Oltre 40 miliardi di euro di esposizione totale, che salgono a 54 se si considera anche la quota versata da Roma al fondo salva Stati e a 65 aggiungendo la liquidità di emergenza concessa alle banche greche. Sono le cifre in ballo per l’Italia se Atene farà default e uscirà dall’area euro. Occorre chiarire che non è detto che le casse pubbliche italiane siano destinate a non rivedere mai più quei soldi, anche perché è già previsto che una parte dei prestiti sia rimborsata molto in là nel tempo. Ma recuperare tutto sarà indubbiamente difficile.

La Penisola ha versato al Paese ellenico 10 miliardi di euro di prestiti bilaterali ai tempi del primo pacchetto di salvataggio, nel 2010-2011. La restituzione delle prime rate è in calendario a partire dal 2020. In più ci sono gli aiuti che consistono nel contributo dell’Italia al Fondo europeo di stabilità finanziaria (Efsf): si tratta di 23,3 miliardi su 130 complessivi. Un’altra fetta di esposizione, vicina ai 7 miliardi, è legata alla partecipazione italiana al sistema costituito da Bce e banche centrali nazionali, che ha in pancia oltre 25 miliardi di titoli di Stato greci.
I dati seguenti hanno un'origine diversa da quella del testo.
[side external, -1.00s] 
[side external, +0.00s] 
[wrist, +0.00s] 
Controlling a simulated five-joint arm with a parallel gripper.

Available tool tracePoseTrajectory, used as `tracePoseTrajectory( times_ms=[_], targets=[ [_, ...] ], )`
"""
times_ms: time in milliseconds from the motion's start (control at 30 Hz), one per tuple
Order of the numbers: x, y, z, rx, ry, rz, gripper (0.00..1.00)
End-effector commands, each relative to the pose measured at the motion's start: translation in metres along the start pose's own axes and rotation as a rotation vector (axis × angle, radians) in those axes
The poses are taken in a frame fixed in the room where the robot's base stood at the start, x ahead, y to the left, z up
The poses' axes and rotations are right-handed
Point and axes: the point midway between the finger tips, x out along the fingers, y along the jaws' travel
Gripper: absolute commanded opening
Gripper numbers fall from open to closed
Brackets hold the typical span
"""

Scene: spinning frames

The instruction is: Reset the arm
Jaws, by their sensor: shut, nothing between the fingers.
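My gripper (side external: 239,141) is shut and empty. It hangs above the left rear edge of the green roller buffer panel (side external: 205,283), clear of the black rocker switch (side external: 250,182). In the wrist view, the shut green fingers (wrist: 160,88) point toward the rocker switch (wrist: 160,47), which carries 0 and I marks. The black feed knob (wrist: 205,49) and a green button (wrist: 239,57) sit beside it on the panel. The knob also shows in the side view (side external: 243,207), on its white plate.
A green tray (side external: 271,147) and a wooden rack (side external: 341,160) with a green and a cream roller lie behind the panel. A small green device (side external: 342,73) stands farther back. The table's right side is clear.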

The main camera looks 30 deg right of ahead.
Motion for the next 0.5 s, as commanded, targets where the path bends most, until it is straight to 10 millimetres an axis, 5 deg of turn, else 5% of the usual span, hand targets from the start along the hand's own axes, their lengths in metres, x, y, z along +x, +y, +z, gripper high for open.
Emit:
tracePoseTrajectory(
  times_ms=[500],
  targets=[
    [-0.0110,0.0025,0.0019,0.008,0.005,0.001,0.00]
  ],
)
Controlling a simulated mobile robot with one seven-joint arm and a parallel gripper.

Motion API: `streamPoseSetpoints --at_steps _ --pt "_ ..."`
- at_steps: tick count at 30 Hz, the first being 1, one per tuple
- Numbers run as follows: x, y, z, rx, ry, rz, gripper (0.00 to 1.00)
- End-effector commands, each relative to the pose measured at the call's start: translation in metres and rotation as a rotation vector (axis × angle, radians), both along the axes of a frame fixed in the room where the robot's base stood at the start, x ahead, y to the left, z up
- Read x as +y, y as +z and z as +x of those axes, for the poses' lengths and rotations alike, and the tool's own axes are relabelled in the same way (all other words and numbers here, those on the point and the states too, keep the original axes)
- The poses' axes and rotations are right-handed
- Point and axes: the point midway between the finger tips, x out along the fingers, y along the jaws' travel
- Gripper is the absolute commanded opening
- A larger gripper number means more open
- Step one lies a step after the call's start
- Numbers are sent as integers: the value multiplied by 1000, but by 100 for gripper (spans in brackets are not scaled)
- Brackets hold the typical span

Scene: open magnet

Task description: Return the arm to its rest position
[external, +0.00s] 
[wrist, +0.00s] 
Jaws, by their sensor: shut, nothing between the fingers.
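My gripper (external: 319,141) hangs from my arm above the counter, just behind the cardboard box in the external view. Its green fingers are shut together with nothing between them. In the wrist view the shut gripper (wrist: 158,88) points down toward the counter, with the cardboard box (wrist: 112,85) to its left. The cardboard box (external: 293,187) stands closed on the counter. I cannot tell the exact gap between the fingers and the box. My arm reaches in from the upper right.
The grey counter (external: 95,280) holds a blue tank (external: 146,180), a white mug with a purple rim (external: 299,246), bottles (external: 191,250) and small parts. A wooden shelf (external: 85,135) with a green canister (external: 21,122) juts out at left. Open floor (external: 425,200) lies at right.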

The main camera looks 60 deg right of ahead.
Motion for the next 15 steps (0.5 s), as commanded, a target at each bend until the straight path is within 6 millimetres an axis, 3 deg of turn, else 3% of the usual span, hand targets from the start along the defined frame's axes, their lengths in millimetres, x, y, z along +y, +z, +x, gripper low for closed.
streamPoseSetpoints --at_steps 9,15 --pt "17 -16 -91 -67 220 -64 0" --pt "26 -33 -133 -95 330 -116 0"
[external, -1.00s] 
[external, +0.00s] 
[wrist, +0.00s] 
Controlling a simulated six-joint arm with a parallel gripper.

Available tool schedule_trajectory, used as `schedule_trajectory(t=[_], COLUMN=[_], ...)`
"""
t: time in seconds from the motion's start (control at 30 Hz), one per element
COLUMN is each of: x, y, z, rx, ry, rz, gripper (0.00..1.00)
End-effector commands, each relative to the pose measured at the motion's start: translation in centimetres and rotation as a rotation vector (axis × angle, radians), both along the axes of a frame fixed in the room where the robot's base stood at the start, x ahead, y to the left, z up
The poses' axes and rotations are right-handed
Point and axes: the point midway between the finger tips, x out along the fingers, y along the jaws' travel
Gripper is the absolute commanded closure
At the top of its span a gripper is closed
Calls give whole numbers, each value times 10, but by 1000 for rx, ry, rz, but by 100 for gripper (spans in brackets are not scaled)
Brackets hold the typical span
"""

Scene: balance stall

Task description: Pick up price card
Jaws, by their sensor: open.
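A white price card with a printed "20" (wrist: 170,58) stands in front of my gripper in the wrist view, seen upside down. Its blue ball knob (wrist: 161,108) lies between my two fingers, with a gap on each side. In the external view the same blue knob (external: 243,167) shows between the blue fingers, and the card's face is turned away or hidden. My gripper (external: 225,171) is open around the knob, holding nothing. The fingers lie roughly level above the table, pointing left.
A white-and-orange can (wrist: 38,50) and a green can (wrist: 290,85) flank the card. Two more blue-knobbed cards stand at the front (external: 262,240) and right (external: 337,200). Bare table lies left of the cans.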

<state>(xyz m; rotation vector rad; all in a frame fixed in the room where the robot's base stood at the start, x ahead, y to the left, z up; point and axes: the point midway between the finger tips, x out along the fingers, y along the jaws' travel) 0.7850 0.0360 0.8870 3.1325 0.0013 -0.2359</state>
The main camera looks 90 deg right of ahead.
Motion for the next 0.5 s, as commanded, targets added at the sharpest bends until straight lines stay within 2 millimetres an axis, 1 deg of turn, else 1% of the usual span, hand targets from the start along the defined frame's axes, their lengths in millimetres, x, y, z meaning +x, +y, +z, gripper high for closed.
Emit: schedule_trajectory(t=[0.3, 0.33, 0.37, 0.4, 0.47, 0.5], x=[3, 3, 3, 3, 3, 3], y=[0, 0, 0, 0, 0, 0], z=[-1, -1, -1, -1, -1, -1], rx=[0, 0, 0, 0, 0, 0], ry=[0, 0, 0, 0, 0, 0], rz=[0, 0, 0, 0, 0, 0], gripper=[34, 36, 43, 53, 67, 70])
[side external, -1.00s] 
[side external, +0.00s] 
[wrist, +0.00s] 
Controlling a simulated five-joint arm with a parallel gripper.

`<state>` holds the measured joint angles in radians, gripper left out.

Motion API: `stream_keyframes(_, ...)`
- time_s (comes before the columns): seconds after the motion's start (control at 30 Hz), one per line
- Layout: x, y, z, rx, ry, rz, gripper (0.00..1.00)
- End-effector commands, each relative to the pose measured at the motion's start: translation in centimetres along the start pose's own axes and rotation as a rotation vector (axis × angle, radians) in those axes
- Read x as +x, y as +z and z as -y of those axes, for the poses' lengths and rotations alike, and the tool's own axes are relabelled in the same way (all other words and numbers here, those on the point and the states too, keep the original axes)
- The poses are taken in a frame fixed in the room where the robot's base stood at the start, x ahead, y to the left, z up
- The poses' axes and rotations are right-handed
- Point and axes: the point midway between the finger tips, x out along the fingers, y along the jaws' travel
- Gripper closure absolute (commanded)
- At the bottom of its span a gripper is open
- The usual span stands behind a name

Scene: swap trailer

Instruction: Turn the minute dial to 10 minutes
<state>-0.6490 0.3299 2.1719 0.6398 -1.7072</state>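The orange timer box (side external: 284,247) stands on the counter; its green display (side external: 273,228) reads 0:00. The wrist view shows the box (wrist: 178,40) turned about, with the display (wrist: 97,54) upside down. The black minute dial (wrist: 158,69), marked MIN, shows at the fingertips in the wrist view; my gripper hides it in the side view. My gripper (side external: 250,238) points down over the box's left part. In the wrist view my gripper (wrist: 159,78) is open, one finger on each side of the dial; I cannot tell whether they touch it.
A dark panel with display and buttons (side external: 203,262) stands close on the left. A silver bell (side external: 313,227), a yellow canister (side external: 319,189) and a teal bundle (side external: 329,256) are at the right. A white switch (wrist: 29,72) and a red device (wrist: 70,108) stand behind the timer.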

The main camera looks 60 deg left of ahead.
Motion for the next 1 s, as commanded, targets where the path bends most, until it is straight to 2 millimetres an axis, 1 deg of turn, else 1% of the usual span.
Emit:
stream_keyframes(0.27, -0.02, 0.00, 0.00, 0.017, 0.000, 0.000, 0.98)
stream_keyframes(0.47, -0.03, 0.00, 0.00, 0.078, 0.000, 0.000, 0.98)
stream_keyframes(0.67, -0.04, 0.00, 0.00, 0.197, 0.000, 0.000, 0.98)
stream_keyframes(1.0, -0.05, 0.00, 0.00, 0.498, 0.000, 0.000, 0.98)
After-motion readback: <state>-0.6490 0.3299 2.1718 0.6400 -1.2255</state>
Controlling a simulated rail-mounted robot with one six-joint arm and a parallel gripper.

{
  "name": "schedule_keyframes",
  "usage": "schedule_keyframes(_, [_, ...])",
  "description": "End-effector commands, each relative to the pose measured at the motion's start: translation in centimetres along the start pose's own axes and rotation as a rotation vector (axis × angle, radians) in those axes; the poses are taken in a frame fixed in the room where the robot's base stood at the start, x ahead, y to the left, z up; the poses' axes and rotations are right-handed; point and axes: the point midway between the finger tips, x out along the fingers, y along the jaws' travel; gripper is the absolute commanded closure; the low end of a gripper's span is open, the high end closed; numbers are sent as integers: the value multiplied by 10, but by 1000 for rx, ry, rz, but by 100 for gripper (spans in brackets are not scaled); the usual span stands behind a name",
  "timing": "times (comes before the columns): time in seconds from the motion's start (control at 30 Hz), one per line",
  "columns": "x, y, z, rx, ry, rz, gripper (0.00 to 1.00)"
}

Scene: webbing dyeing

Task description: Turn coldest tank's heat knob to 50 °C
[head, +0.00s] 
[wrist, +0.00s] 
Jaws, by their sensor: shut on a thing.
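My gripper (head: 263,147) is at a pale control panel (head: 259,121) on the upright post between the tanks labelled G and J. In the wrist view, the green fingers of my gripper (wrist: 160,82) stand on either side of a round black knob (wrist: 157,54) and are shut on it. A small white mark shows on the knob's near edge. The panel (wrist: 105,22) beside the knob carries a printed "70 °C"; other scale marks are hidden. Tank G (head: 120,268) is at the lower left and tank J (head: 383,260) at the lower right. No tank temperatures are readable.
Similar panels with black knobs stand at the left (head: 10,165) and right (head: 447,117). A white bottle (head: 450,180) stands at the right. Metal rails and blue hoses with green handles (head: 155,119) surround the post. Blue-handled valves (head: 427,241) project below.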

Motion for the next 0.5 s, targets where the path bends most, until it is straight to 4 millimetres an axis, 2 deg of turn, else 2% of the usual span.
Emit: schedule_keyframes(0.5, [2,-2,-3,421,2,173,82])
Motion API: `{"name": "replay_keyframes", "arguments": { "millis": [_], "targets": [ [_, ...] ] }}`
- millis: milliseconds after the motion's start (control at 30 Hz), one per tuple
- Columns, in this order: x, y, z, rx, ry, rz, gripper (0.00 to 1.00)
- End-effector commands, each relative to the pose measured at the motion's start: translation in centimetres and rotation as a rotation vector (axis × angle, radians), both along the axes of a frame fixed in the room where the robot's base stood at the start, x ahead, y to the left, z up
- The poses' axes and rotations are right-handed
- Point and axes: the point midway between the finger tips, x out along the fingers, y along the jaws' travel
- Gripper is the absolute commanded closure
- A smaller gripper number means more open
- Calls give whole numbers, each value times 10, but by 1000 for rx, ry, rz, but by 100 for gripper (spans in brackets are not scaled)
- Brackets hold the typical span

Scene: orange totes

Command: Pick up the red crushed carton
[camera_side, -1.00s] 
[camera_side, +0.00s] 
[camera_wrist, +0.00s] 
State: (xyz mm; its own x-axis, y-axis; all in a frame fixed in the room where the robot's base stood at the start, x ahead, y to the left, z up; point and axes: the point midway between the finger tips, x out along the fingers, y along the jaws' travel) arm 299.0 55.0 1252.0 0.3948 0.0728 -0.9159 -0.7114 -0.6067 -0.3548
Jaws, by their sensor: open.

esposizione al debito grecoNel 2012 l’Efsf è stato sostituito dall’European stability mechanism (Esm), meglio noto come fondo salva Stati, a cui Roma ha versato 14,2 miliardi. Per ora l’Esm non è intervenuto nella crisi greca, ma potrebbe essere chiamato a intervenire in caso si renda necessario un altro salvataggio. Infine, attraverso la sua partecipazione al capitale dell’Eurotower la Banca d’Italia fornisce liquidità alle banche greche attraverso il sistema di ultima istanza Emergency liquidity assistance (Ela). In questo caso in gioco ci sono ci sono circa 11 miliardi sugli 89 messi a disposizione da Francoforte agli istituti. Se le banche non saranno in grado di restituirli, l’istituzione guidata da Mario Draghi potrà rifarsi vendendo i titoli presentati come garanzia, ma potrebbe non essere sufficiente per ripagare del tutto il mancato rimborso.